### [Exercise goal]
Exactly repeat the material, dropping every picture from the copy.

[Recorded data start]

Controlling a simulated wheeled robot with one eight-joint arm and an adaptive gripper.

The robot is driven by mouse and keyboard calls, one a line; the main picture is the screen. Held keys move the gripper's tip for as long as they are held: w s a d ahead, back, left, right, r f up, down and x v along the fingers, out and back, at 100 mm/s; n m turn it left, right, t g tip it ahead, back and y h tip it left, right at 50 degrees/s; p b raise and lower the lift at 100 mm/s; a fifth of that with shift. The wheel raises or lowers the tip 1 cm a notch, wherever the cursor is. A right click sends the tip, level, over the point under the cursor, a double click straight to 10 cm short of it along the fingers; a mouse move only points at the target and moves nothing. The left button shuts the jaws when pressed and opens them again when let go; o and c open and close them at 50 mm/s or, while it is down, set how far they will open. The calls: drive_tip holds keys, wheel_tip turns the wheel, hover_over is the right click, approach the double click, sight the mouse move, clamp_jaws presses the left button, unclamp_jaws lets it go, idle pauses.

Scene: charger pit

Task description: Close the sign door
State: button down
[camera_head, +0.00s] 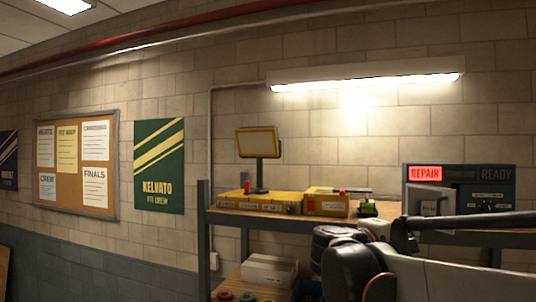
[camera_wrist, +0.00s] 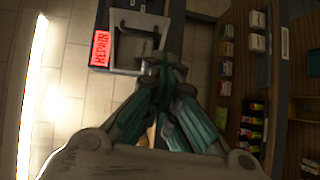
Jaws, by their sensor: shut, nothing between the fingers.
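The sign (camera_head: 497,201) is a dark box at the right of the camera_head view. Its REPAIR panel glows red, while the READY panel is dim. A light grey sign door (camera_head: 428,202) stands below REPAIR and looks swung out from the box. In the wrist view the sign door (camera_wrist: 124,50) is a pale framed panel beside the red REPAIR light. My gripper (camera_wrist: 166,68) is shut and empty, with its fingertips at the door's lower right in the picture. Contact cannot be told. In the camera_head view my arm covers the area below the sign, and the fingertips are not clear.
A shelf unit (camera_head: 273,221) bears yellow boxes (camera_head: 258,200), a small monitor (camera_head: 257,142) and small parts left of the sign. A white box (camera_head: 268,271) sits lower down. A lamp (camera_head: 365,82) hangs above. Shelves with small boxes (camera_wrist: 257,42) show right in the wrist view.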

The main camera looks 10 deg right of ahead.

[Recorded data end]

### [Output of the task]
Controlling a simulated wheeled robot with one eight-joint arm and an adaptive gripper.

The robot is driven by mouse and keyboard calls, one a line; the main picture is the screen. Held keys move the gripper's tip for as long as they are held: w s a d ahead, back, left, right, r f up, down and x v along the fingers, out and back, at 100 mm/s; n m turn it left, right, t g tip it ahead, back and y h tip it left, right at 50 degrees/s; p b raise and lower the lift at 100 mm/s; a fifth of that with shift. The wheel raises or lowers the tip 1 cm a notch, wherever the cursor is. A right click sends the tip, level, over the point under the cursor, a double click straight to 10 cm short of it along the fingers; a mouse move only points at the target and moves nothing. The left button shuts the jaws when pressed and opens them again when let go; o and c open and close them at 50 mm/s or, while it is down, set how far they will open. The calls: drive_tip holds keys, wheel_tip turns the wheel, hover_over is the right click, approach the double click, sight the mouse move, clamp_jaws presses the left button, unclamp_jaws lets it go, idle pauses.

Scene: charger pit

Task description: Close the sign door
State: button down
[camera_head, +0.00s] 
[camera_wrist, +0.00s] 
Jaws, by their sensor: shut, nothing between the fingers.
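The sign (camera_head: 497,201) is a dark box at the right of the camera_head view. Its REPAIR panel glows red, while the READY panel is dim. A light grey sign door (camera_head: 428,202) stands below REPAIR and looks swung out from the box. In the wrist view the sign door (camera_wrist: 124,50) is a pale framed panel beside the red REPAIR light. My gripper (camera_wrist: 166,68) is shut and empty, with its fingertips at the door's lower right in the picture. Contact cannot be told. In the camera_head view my arm covers the area below the sign, and the fingertips are not clear.
A shelf unit (camera_head: 273,221) bears yellow boxes (camera_head: 258,200), a small monitor (camera_head: 257,142) and small parts left of the sign. A white box (camera_head: 268,271) sits lower down. A lamp (camera_head: 365,82) hangs above. Shelves with small boxes (camera_wrist: 257,42) show right in the wrist view.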

The main camera looks 10 deg right of ahead.

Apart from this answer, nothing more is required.